▶ _What to work on_: Exclude the pictures, then copy all remaining records exactly.

########################################

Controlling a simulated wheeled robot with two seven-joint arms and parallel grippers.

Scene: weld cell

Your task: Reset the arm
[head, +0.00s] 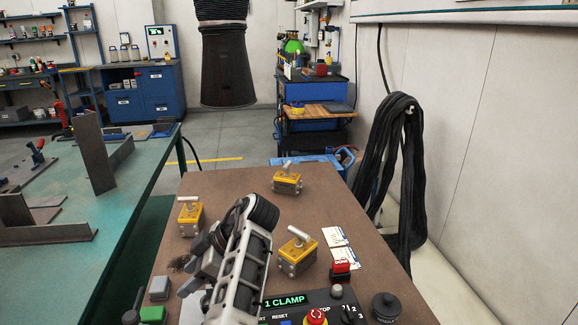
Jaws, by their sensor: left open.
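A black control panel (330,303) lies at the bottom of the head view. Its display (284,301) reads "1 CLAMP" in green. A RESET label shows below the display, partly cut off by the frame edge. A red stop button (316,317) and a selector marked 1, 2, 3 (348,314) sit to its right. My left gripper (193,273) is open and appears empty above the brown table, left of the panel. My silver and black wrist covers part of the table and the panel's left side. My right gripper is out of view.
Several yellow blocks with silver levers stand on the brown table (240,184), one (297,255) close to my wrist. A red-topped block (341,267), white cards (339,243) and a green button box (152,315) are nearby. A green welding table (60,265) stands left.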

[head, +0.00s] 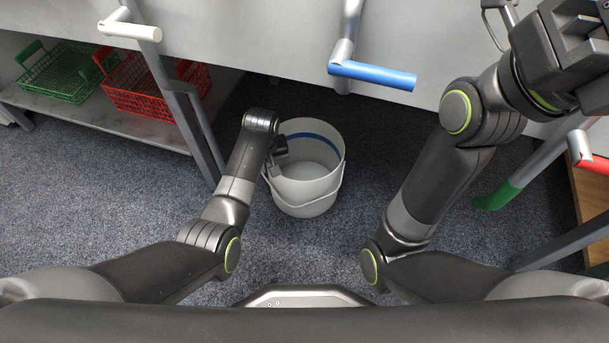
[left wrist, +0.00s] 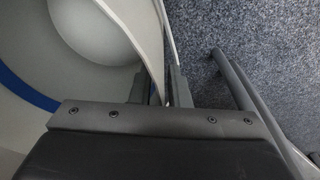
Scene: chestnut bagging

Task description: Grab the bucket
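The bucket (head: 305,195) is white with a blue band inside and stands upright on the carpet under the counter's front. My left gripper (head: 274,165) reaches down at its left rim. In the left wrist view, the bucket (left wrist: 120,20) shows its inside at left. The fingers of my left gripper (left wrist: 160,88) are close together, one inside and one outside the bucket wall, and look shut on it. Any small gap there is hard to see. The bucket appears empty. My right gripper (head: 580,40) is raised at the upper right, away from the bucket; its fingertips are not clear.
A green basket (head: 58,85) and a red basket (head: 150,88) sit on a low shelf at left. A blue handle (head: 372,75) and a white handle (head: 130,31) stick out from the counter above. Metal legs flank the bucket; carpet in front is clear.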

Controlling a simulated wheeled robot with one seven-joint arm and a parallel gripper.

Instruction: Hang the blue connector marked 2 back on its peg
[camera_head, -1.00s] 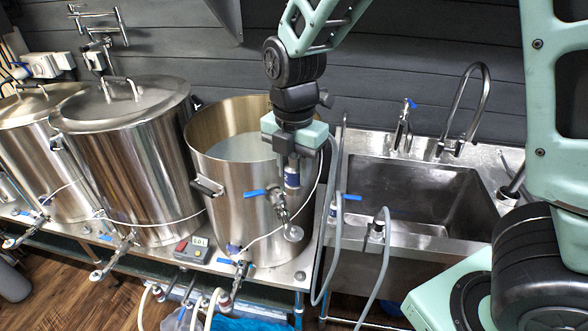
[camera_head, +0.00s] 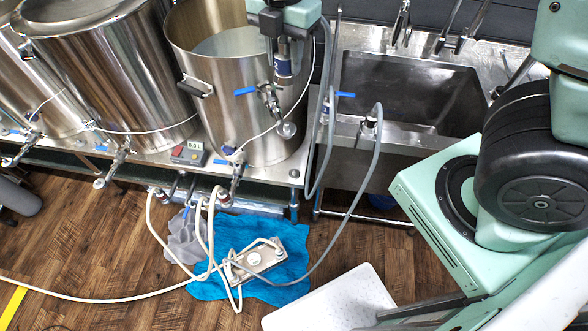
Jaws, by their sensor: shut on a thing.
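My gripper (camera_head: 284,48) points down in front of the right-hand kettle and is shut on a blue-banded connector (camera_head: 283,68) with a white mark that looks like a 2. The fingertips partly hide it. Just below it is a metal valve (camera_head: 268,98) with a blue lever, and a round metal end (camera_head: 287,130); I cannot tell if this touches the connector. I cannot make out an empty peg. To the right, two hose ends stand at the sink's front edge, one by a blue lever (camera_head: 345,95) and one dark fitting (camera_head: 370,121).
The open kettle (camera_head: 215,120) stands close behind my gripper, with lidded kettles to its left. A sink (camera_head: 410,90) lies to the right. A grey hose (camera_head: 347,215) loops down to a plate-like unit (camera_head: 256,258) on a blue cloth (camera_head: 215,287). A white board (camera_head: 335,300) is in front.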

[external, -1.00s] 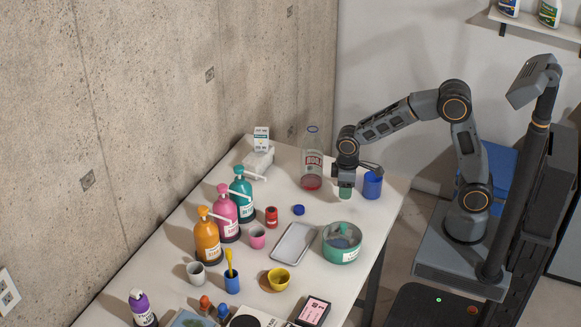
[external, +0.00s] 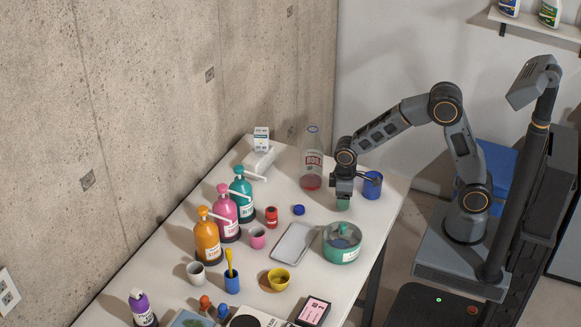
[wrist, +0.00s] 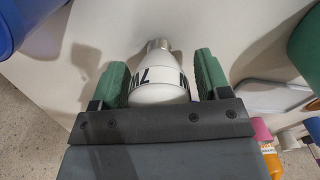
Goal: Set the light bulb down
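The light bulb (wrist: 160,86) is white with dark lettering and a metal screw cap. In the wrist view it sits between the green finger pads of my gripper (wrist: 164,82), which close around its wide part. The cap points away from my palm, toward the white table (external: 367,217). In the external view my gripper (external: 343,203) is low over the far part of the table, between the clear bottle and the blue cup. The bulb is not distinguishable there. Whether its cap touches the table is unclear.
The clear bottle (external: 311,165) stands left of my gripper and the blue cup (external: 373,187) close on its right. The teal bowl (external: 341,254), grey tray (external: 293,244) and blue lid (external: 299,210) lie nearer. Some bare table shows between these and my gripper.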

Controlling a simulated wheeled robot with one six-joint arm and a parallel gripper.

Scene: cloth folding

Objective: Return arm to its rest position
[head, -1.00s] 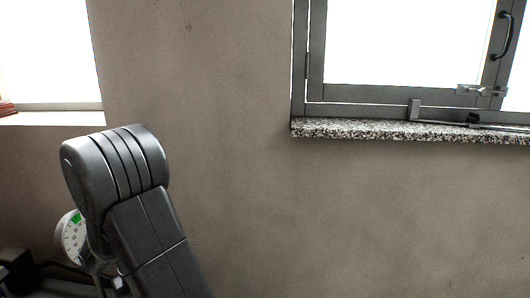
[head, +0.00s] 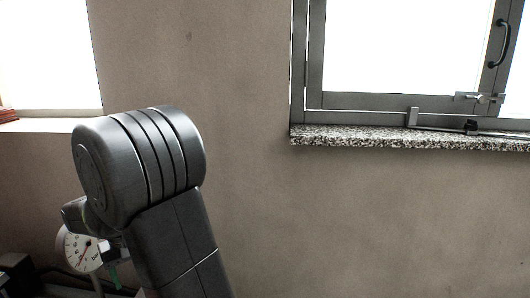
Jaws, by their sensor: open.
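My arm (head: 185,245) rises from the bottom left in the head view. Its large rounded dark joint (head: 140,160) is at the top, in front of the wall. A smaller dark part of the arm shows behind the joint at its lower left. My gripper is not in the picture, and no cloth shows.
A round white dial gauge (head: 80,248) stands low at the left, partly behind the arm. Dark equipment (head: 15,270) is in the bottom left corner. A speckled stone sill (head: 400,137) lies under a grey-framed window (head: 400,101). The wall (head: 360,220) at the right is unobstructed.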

########################################

▶ _Completed exercise_:
Controlling a simulated wheeled robot with two seven-joint arms and parallel grippers.

Scene: weld cell

Your task: Reset the arm
[head, +0.00s] 
Jaws, by their sensor: left open.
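A black control panel (330,303) lies at the bottom of the head view. Its display (284,301) reads "1 CLAMP" in green. A RESET label shows below the display, partly cut off by the frame edge. A red stop button (316,317) and a selector marked 1, 2, 3 (348,314) sit to its right. My left gripper (193,273) is open and appears empty above the brown table, left of the panel. My silver and black wrist covers part of the table and the panel's left side. My right gripper is out of view.
Several yellow blocks with silver levers stand on the brown table (240,184), one (297,255) close to my wrist. A red-topped block (341,267), white cards (339,243) and a green button box (152,315) are nearby. A green welding table (60,265) stands left.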

[head, +0.00s] 
[left wrist, +0.00s] 
Scene: chestnut bagging

Task description: Grab the bucket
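The bucket (head: 305,195) is white with a blue band inside and stands upright on the carpet under the counter's front. My left gripper (head: 274,165) reaches down at its left rim. In the left wrist view, the bucket (left wrist: 120,20) shows its inside at left. The fingers of my left gripper (left wrist: 160,88) are close together, one inside and one outside the bucket wall, and look shut on it. Any small gap there is hard to see. The bucket appears empty. My right gripper (head: 580,40) is raised at the upper right, away from the bucket; its fingertips are not clear.
A green basket (head: 58,85) and a red basket (head: 150,88) sit on a low shelf at left. A blue handle (head: 372,75) and a white handle (head: 130,31) stick out from the counter above. Metal legs flank the bucket; carpet in front is clear.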

Controlling a simulated wheeled robot with one seven-joint arm and a parallel gripper.

Instruction: Hang the blue connector marked 2 back on its peg
[camera_head, -1.00s] 
[camera_head, +0.00s] 
Jaws, by their sensor: shut on a thing.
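My gripper (camera_head: 284,48) points down in front of the right-hand kettle and is shut on a blue-banded connector (camera_head: 283,68) with a white mark that looks like a 2. The fingertips partly hide it. Just below it is a metal valve (camera_head: 268,98) with a blue lever, and a round metal end (camera_head: 287,130); I cannot tell if this touches the connector. I cannot make out an empty peg. To the right, two hose ends stand at the sink's front edge, one by a blue lever (camera_head: 345,95) and one dark fitting (camera_head: 370,121).
The open kettle (camera_head: 215,120) stands close behind my gripper, with lidded kettles to its left. A sink (camera_head: 410,90) lies to the right. A grey hose (camera_head: 347,215) loops down to a plate-like unit (camera_head: 256,258) on a blue cloth (camera_head: 215,287). A white board (camera_head: 335,300) is in front.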

[external, -1.00s] 
[external, +0.00s] 
[wrist, +0.00s] 
Goal: Set the light bulb down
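The light bulb (wrist: 160,86) is white with dark lettering and a metal screw cap. In the wrist view it sits between the green finger pads of my gripper (wrist: 164,82), which close around its wide part. The cap points away from my palm, toward the white table (external: 367,217). In the external view my gripper (external: 343,203) is low over the far part of the table, between the clear bottle and the blue cup. The bulb is not distinguishable there. Whether its cap touches the table is unclear.
The clear bottle (external: 311,165) stands left of my gripper and the blue cup (external: 373,187) close on its right. The teal bowl (external: 341,254), grey tray (external: 293,244) and blue lid (external: 299,210) lie nearer. Some bare table shows between these and my gripper.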

Controlling a simulated wheeled robot with one six-joint arm and a parallel gripper.

Scene: cloth folding

Objective: Return arm to its rest position
[head, -1.00s] 
[head, +0.00s] 
Jaws, by their sensor: open.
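My arm (head: 185,245) rises from the bottom left in the head view. Its large rounded dark joint (head: 140,160) is at the top, in front of the wall. A smaller dark part of the arm shows behind the joint at its lower left. My gripper is not in the picture, and no cloth shows.
A round white dial gauge (head: 80,248) stands low at the left, partly behind the arm. Dark equipment (head: 15,270) is in the bottom left corner. A speckled stone sill (head: 400,137) lies under a grey-framed window (head: 400,101). The wall (head: 360,220) at the right is unobstructed.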

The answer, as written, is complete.